New conditions for Yemeni Houthis to implement Hodeida agreement

Sana'a (Debriefer)
2019-05-07 | Since 3 Week

A meeting between Mahdi al-Mashat and Martin Griffit

اضغط هنا لقراءة الخبر بالعربية

According to informed political sources in Sanaa, Abdulmalik al-Houthi linked implementing the Sweden agreement to new conditions.

According to Al-Arabia TV and Al-Sharq al-Awsat informed political sources in Sanaa said on Monday that "Houthi leader, Abdulmalek al-Houthi, told Griffiths that he agrees to implement the first phase of the redeployment plan in the two ports of Ras Isa and Salif on condition that the Houthis are allowed to keep their militias in control of security and administrative affairs there.”

He also asked the envoy to facilitate the group’s selling of oil stored in the Safir tanker in Ras Isa and to annul a decision by the legitimate government to limit illegal oil trade in Yemen.

In addition, Abdulmalik al-Houthi stressed the importance of facilitating the return of al-Maori’s body from Beirut to Yemen.

Houthi also called for a halt to the central bank's procedures in Aden to regulate the issuance of import licenses and bank credits for traders supplying fuel, commodities and foodstuffs through the port of Hodeida.

Griffiths met in Sanaa during the past two days a number of leaders of the Houthis, including Mahdi al-Mashat, head of the so-called Supreme Political Council established by the group to manage the areas under its control.

According to the group's media, the Houthi leader criticized the United Nations and said that its positions are painful and non-neutral and in line with the whims of the coalition countries, demanding "the United Nations to take a declared position condemning the violations of the Arab countries of aggression (the Arab Coalition) of the Hodeida agreement and not remain indifferent to the escalation of violations of the cease-fire agreement.

The Houthis vowed to respond to economic measures taken by the internationally recognized Yemeni government, which they described as "hostile.".

According to presiden al-Mashat, Houthi-run Yemeni "Saba" news agency reported that there were "painful steps and options to take" if those actions are not undone.

He added that his group is in a position to make it more powerful and go through those options, but it has been restrained; accusing the US ambassador to Yemen by leading "economic war" saying: "Silence is no longer possible."

Earlier, Yemeni sources said the Houthis group was late in responding to the plan of  head of the Coordination Committee for Redeployment, General Michael Lollesgaard on the final plan for redeployment, which was scheduled for April 29 last before finally responding negatively to the plan.

Observers believe that if Griffiths and Lollesgaard do not reach an optimal formula agreed upon by the internationally recognized "legitimate" government and the Houthis on the administration and security functions of Hodeida and its ports, this will lead to a deadlock in the military solution.

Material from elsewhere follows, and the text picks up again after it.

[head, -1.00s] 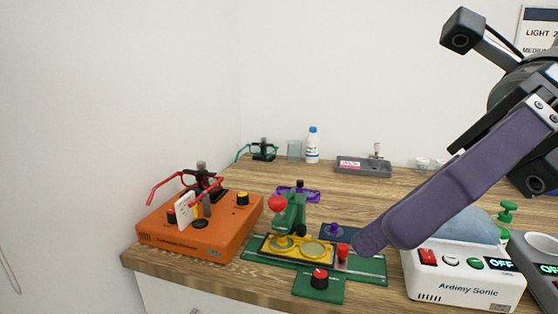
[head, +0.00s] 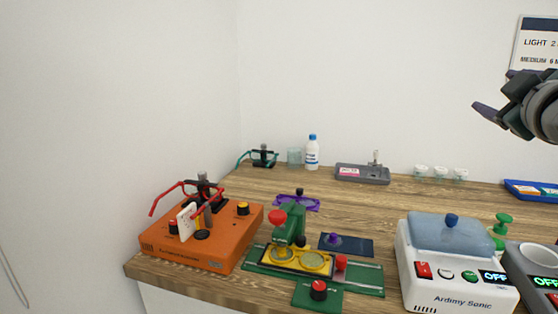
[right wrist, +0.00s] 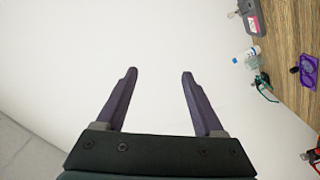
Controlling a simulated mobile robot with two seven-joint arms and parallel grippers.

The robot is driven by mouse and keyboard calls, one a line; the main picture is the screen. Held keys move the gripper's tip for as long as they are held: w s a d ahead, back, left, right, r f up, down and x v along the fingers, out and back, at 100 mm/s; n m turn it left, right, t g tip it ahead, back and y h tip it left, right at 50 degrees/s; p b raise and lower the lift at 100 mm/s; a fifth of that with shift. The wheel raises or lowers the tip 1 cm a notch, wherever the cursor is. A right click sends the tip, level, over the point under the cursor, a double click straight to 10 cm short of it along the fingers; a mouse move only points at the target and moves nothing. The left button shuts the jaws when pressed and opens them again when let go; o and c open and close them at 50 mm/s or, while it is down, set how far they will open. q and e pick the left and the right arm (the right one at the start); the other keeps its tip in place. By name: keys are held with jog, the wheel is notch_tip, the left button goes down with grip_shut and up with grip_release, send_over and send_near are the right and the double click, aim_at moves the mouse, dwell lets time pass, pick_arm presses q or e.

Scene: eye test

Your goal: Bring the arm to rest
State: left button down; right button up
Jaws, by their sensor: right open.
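My right gripper (head: 487,112) is at the upper right of the head view, raised in front of the white wall and clear of the bench. In the right wrist view its two purple fingers (right wrist: 158,72) stand wide apart with nothing between them. My left gripper is not in either view. The wooden bench top (head: 400,205) lies below the right gripper.
An orange device (head: 185,245) with red glasses, a green press (head: 290,228) and a white Ardimy Sonic box (head: 455,280) stand along the front. A white bottle (head: 312,152) and a grey tray (head: 362,174) stand behind.

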The "legitimate" government believes that the essence of the Swedish agreement is the withdrawal of the Houthis from Hodeida and its ports and the restoration of administrative and security conditions until before 2014, including the existence of local authority, an interpretation rejected by the Houthis.

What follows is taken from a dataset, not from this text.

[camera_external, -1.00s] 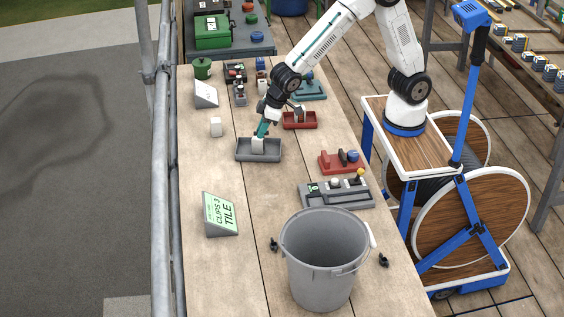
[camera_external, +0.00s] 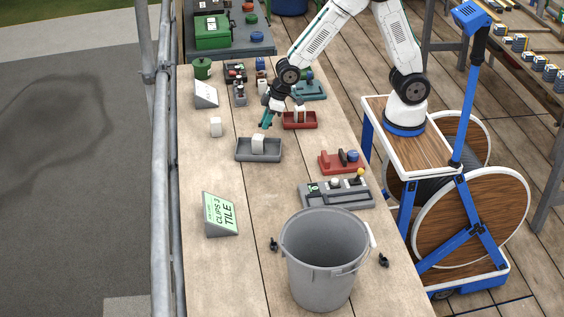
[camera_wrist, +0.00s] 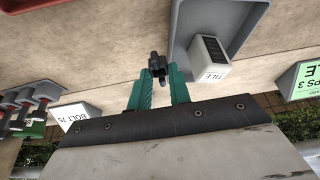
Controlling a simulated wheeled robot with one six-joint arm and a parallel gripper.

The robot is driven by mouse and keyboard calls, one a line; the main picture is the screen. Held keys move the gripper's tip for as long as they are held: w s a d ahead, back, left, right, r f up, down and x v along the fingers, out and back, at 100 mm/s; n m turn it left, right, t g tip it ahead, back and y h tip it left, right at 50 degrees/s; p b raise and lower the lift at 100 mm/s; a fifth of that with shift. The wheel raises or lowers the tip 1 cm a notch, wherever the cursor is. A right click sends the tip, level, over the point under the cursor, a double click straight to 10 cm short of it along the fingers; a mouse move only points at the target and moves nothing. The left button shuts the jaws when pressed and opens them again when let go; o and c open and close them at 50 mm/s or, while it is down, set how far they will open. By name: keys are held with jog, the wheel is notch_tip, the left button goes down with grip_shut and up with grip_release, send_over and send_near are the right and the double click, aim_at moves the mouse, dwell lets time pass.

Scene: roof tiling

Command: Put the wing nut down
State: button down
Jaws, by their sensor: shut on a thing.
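In the wrist view the wing nut (camera_wrist: 157,66) is a small dark piece between the teal fingertips of my gripper (camera_wrist: 158,77). My gripper is shut on it. In the external view my gripper (camera_external: 266,121) hangs over the bench, just behind the grey tray (camera_external: 243,157); the wing nut is too small to make out there. The tray also shows in the wrist view (camera_wrist: 181,38), to the right of the fingers. A pale block (camera_external: 258,145) marked TILE stands in the tray.
A red tray (camera_external: 300,126) lies right of my gripper. A sign (camera_external: 219,213) and a grey bucket (camera_external: 325,260) are nearer the front. Bare bench lies between sign and grey tray.

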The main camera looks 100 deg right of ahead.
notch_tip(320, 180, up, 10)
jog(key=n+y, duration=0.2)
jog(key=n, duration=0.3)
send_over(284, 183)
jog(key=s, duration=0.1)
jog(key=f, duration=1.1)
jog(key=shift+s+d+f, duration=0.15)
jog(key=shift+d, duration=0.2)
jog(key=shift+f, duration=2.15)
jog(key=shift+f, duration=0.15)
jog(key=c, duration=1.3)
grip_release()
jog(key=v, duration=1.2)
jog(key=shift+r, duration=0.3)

Yemen has been racked by bloody conflict between the government and Houthis who have taken over Sana'a the capital and most populated areas in the north since late in 2014, triggering what the UN calls the world's worst humanitarian crisis.

Yemen 4-year war has left most of the population in need for a type of humanitarian aid and immediate protection, including 14 million people risking famine and some 1.8 million children suffering malnutrition.

Parties to the 4-year war in Yemen, after 8-day peace talks in Sweden, reached on the 13th of last December an agreement providing for ceasefire in Hodeida and redeployment of both sides' forces, exchanging prisoners and alleviating blockade imposed by Houthis on Taiz.

But none of this has taken place so far, with both sides trading blames for trying to thwart the deal.

The Red Sea city of Hodeida and its ports have been under Houthi control since late 2014, while Yemeni joint forces loyal to legitimate government and Arab coalition have massed at the city's fringes since last November seeking to retake the strategic port.